### Objective
Return every record verbatim.

---

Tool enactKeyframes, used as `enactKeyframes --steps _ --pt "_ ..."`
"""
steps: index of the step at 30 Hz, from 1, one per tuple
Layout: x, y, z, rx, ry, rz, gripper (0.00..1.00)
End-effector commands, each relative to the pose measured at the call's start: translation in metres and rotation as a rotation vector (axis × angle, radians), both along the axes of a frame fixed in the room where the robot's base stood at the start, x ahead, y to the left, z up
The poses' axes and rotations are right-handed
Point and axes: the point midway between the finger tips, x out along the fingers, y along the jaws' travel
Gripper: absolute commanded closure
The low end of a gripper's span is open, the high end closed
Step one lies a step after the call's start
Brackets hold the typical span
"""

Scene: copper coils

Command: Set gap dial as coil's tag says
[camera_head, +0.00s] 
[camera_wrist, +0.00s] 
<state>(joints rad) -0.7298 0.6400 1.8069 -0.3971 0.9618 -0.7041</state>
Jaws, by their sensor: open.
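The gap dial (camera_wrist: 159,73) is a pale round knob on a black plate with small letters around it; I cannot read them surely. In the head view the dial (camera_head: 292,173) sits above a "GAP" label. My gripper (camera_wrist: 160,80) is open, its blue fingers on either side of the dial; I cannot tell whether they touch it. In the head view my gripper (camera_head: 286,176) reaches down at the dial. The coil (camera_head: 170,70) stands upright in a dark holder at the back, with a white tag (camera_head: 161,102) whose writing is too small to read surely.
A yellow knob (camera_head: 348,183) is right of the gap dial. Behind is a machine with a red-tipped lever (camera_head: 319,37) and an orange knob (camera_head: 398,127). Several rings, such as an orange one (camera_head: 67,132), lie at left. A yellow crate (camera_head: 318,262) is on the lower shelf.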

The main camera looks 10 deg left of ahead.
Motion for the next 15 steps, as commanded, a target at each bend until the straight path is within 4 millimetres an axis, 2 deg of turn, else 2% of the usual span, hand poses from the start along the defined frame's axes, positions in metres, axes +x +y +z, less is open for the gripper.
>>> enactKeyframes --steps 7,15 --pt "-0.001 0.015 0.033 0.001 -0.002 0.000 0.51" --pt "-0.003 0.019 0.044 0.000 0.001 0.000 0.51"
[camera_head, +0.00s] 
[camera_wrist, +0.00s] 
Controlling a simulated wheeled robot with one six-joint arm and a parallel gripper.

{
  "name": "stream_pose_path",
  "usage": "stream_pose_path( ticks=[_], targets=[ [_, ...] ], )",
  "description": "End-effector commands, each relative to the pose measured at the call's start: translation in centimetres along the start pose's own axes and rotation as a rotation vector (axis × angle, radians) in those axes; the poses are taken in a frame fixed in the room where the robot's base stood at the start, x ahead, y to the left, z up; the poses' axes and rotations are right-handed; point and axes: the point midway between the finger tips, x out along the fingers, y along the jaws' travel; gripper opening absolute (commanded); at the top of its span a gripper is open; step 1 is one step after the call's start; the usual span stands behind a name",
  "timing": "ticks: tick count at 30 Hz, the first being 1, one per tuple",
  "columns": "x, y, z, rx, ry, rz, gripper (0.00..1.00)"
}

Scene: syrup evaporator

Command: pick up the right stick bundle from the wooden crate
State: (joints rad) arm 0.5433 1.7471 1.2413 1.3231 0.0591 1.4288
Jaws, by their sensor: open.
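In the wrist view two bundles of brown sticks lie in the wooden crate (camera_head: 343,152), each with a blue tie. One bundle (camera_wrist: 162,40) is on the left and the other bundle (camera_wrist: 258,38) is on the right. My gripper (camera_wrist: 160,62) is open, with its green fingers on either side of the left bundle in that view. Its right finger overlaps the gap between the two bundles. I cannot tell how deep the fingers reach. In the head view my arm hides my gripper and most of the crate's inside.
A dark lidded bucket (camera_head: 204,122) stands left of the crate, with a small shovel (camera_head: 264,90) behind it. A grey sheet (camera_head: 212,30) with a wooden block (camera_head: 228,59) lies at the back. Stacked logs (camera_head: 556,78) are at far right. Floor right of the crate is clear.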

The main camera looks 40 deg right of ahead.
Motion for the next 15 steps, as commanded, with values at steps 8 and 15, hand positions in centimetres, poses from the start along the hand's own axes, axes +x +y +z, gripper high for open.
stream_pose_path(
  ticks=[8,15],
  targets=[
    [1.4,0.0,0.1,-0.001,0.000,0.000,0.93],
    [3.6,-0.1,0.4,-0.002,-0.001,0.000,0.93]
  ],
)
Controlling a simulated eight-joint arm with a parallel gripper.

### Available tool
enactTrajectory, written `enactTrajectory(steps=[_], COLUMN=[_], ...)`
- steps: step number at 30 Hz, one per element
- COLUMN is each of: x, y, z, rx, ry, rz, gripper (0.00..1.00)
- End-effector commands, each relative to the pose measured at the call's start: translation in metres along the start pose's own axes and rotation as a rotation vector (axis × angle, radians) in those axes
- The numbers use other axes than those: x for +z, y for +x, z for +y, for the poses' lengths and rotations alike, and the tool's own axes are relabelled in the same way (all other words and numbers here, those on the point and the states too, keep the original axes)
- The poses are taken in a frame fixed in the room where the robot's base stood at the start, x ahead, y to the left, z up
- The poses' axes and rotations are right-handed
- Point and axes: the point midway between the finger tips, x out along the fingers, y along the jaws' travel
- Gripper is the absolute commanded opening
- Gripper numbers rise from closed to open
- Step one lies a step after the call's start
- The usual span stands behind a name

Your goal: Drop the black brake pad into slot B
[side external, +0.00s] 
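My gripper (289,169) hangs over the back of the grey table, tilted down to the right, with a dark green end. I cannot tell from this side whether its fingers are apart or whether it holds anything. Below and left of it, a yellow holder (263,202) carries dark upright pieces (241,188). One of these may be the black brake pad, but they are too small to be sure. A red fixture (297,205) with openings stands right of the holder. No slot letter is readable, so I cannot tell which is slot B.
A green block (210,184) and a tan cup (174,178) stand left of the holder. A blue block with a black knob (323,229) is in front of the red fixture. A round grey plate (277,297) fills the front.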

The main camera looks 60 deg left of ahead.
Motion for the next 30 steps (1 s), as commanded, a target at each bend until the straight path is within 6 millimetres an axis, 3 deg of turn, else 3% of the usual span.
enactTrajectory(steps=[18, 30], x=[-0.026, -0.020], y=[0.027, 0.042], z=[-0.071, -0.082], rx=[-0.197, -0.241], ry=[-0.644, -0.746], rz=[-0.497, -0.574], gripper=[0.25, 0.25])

---

### Response for this exercise
Tool enactKeyframes, used as `enactKeyframes --steps _ --pt "_ ..."`
"""
steps: index of the step at 30 Hz, from 1, one per tuple
Layout: x, y, z, rx, ry, rz, gripper (0.00..1.00)
End-effector commands, each relative to the pose measured at the call's start: translation in metres and rotation as a rotation vector (axis × angle, radians), both along the axes of a frame fixed in the room where the robot's base stood at the start, x ahead, y to the left, z up
The poses' axes and rotations are right-handed
Point and axes: the point midway between the finger tips, x out along the fingers, y along the jaws' travel
Gripper: absolute commanded closure
The low end of a gripper's span is open, the high end closed
Step one lies a step after the call's start
Brackets hold the typical span
"""

Scene: copper coils

Command: Set gap dial as coil's tag says
[camera_head, +0.00s] 
[camera_wrist, +0.00s] 
<state>(joints rad) -0.7298 0.6400 1.8069 -0.3971 0.9618 -0.7041</state>
Jaws, by their sensor: open.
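The gap dial (camera_wrist: 159,73) is a pale round knob on a black plate with small letters around it; I cannot read them surely. In the head view the dial (camera_head: 292,173) sits above a "GAP" label. My gripper (camera_wrist: 160,80) is open, its blue fingers on either side of the dial; I cannot tell whether they touch it. In the head view my gripper (camera_head: 286,176) reaches down at the dial. The coil (camera_head: 170,70) stands upright in a dark holder at the back, with a white tag (camera_head: 161,102) whose writing is too small to read surely.
A yellow knob (camera_head: 348,183) is right of the gap dial. Behind is a machine with a red-tipped lever (camera_head: 319,37) and an orange knob (camera_head: 398,127). Several rings, such as an orange one (camera_head: 67,132), lie at left. A yellow crate (camera_head: 318,262) is on the lower shelf.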

The main camera looks 10 deg left of ahead.
Motion for the next 15 steps, as commanded, a target at each bend until the straight path is within 4 millimetres an axis, 2 deg of turn, else 2% of the usual span, hand poses from the start along the defined frame's axes, positions in metres, axes +x +y +z, less is open for the gripper.
>>> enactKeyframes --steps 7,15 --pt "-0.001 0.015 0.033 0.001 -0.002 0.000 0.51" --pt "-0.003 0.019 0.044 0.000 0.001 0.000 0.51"
[camera_head, +0.00s] 
[camera_wrist, +0.00s] 
Controlling a simulated wheeled robot with one six-joint arm and a parallel gripper.

{
  "name": "stream_pose_path",
  "usage": "stream_pose_path( ticks=[_], targets=[ [_, ...] ], )",
  "description": "End-effector commands, each relative to the pose measured at the call's start: translation in centimetres along the start pose's own axes and rotation as a rotation vector (axis × angle, radians) in those axes; the poses are taken in a frame fixed in the room where the robot's base stood at the start, x ahead, y to the left, z up; the poses' axes and rotations are right-handed; point and axes: the point midway between the finger tips, x out along the fingers, y along the jaws' travel; gripper opening absolute (commanded); at the top of its span a gripper is open; step 1 is one step after the call's start; the usual span stands behind a name",
  "timing": "ticks: tick count at 30 Hz, the first being 1, one per tuple",
  "columns": "x, y, z, rx, ry, rz, gripper (0.00..1.00)"
}

Scene: syrup evaporator

Command: pick up the right stick bundle from the wooden crate
State: (joints rad) arm 0.5433 1.7471 1.2413 1.3231 0.0591 1.4288
Jaws, by their sensor: open.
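In the wrist view two bundles of brown sticks lie in the wooden crate (camera_head: 343,152), each with a blue tie. One bundle (camera_wrist: 162,40) is on the left and the other bundle (camera_wrist: 258,38) is on the right. My gripper (camera_wrist: 160,62) is open, with its green fingers on either side of the left bundle in that view. Its right finger overlaps the gap between the two bundles. I cannot tell how deep the fingers reach. In the head view my arm hides my gripper and most of the crate's inside.
A dark lidded bucket (camera_head: 204,122) stands left of the crate, with a small shovel (camera_head: 264,90) behind it. A grey sheet (camera_head: 212,30) with a wooden block (camera_head: 228,59) lies at the back. Stacked logs (camera_head: 556,78) are at far right. Floor right of the crate is clear.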

The main camera looks 40 deg right of ahead.
Motion for the next 15 steps, as commanded, with values at steps 8 and 15, hand positions in centimetres, poses from the start along the hand's own axes, axes +x +y +z, gripper high for open.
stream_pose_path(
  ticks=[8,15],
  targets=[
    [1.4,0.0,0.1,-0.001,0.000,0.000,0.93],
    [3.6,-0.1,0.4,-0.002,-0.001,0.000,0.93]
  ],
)
Controlling a simulated eight-joint arm with a parallel gripper.

### Available tool
enactTrajectory, written `enactTrajectory(steps=[_], COLUMN=[_], ...)`
- steps: step number at 30 Hz, one per element
- COLUMN is each of: x, y, z, rx, ry, rz, gripper (0.00..1.00)
- End-effector commands, each relative to the pose measured at the call's start: translation in metres along the start pose's own axes and rotation as a rotation vector (axis × angle, radians) in those axes
- The numbers use other axes than those: x for +z, y for +x, z for +y, for the poses' lengths and rotations alike, and the tool's own axes are relabelled in the same way (all other words and numbers here, those on the point and the states too, keep the original axes)
- The poses are taken in a frame fixed in the room where the robot's base stood at the start, x ahead, y to the left, z up
- The poses' axes and rotations are right-handed
- Point and axes: the point midway between the finger tips, x out along the fingers, y along the jaws' travel
- Gripper is the absolute commanded opening
- Gripper numbers rise from closed to open
- Step one lies a step after the call's start
- The usual span stands behind a name

Your goal: Drop the black brake pad into slot B
[side external, +0.00s] 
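My gripper (289,169) hangs over the back of the grey table, tilted down to the right, with a dark green end. I cannot tell from this side whether its fingers are apart or whether it holds anything. Below and left of it, a yellow holder (263,202) carries dark upright pieces (241,188). One of these may be the black brake pad, but they are too small to be sure. A red fixture (297,205) with openings stands right of the holder. No slot letter is readable, so I cannot tell which is slot B.
A green block (210,184) and a tan cup (174,178) stand left of the holder. A blue block with a black knob (323,229) is in front of the red fixture. A round grey plate (277,297) fills the front.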

The main camera looks 60 deg left of ahead.
Motion for the next 30 steps (1 s), as commanded, a target at each bend until the straight path is within 6 millimetres an axis, 3 deg of turn, else 3% of the usual span.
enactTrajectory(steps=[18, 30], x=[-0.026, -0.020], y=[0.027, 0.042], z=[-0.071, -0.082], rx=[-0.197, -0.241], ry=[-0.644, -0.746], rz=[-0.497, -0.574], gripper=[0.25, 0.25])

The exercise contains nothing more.